Question

I am trying to create a link list, but I am having trouble creating objects inside a function and assigning pointers to their addresses, since I believe they go out of scope when the function exits. Is this true? And, if so, how can I create an object outside the main and still use it?

Was it helpful?

Solution

Create the objects with the new operator. ie

void foo( myObject* bar1, myObject* bar2 )
{
  bar1 = new myObject();
  bar2 = new myObject();
  // do something
}

int main( int argc, char* argv[] )
{
  myObject* thing1;
  myObject* thing2;
  foo( thing1, thing2 );

  // Don't forget to release the memory!
  delete thing1;
  delete thing2;

  return 0;
}

OTHER TIPS

You are correct, local variables will go out of scope at the end of the function block. You need to create pointers to the objects and allocate them with new. And don't forget to delete the object when you remove it from your list.

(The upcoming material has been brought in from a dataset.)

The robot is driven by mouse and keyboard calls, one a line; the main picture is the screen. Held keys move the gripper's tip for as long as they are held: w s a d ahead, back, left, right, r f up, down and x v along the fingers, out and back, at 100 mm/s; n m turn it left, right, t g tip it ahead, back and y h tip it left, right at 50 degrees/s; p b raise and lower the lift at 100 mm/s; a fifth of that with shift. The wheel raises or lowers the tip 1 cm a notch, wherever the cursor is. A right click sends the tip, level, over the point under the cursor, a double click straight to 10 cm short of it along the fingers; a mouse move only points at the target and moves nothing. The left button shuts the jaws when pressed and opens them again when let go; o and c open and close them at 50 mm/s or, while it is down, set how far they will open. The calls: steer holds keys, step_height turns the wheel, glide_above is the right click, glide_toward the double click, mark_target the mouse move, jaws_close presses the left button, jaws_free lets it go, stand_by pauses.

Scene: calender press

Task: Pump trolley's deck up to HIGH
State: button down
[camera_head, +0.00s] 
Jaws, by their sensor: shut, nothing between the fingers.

If you don't want to deal with the hassles and bugs that come with pointers, see boost::shared_ptr instead.

use the new operator:

void f()
{
  CMyObject *p = new CMyObject();
  List.AddTail(p); // Or whatever call adds the opbject to the list
}

Pay attention to object deletion when your list is destroyed.

Why don't you store objects (not pointers to objects) in list? Creator-function will return object.

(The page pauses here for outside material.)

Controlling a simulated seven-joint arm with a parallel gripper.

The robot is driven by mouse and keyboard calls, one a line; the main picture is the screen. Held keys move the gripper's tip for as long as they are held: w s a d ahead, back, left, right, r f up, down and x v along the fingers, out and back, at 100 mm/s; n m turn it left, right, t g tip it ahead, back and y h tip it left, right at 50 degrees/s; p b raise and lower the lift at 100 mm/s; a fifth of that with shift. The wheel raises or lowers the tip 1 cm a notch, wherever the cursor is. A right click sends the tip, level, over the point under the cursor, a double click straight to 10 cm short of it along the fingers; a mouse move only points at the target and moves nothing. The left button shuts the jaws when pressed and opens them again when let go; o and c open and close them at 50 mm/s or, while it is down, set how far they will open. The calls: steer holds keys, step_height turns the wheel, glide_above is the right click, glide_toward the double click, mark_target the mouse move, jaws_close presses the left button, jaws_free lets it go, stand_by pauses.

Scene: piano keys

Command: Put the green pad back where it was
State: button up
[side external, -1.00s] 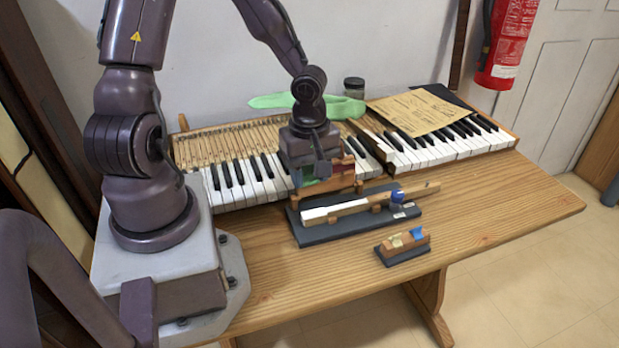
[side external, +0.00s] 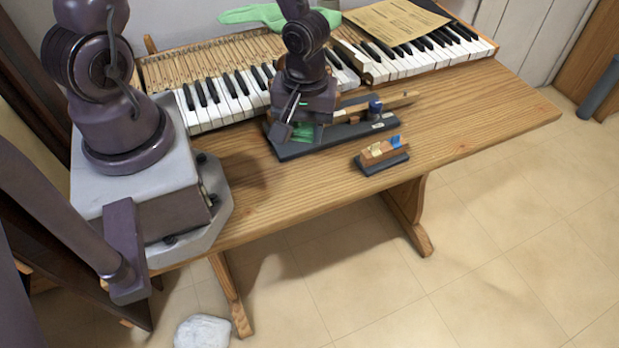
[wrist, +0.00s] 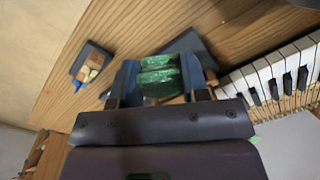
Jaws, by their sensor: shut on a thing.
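My gripper (wrist: 160,85) is shut on the green pad (wrist: 159,78), which shows as two green layers between the fingers in the wrist view. In the side view my gripper (side external: 300,128) hangs over the left end of the dark base (side external: 340,140), and a bit of the green pad (side external: 303,133) shows under it. The key model (side external: 385,105) on the dark base is partly hidden behind my gripper. I cannot tell whether the pad touches the base.
A small wooden block (side external: 380,152) with a yellowish and a blue pad stands on its own dark base to the right. The piano keys (side external: 225,98) lie behind. A brown sheet (side external: 395,22) lies on the far keys. The table front (side external: 270,195) is clear.

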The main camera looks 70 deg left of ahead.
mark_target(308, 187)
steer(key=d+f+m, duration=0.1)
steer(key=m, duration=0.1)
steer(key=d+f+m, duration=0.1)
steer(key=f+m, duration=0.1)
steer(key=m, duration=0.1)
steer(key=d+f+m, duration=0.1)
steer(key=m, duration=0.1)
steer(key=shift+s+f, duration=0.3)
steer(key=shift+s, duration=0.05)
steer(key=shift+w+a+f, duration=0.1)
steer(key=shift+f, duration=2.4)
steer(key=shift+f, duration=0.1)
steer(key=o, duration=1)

If you really need list of pointers consider using special pointer list containers (boost::ptr_list) or storing smart pointers in it (boost::shared_ptr). To prevent objects going out of scope after returning from function, you need to dynamically allocate them with operator new.

The accepted answer is not right. In the function

void foo( myObject* bar1, myObject* bar2 )
{
  bar1 = new myObject();
  bar2 = new myObject();
  // do something
}

the newly allocated object are assigned to local variables. They don't affect the values of the pointers in the calling function.

int main( int argc, char* argv[] )
{
  myObject* thing1;
  myObject* thing2;
  foo( thing1, thing2 ); // thing1 and thing2 don't get assigned
                         // They continue to be uninitialized in
                         // this function

  // Don't forget to release the memory!
  delete thing1;  // These two deletes will lead to undefined behavior.
  delete thing2;

  return 0;
}

What you need is:

void foo( myObject*& bar1, myObject*& bar2 )
{
  bar1 = new myObject(); // Now the value of the pointers in the calling
  bar2 = new myObject(); // will be changed since the pointers are passed by reference.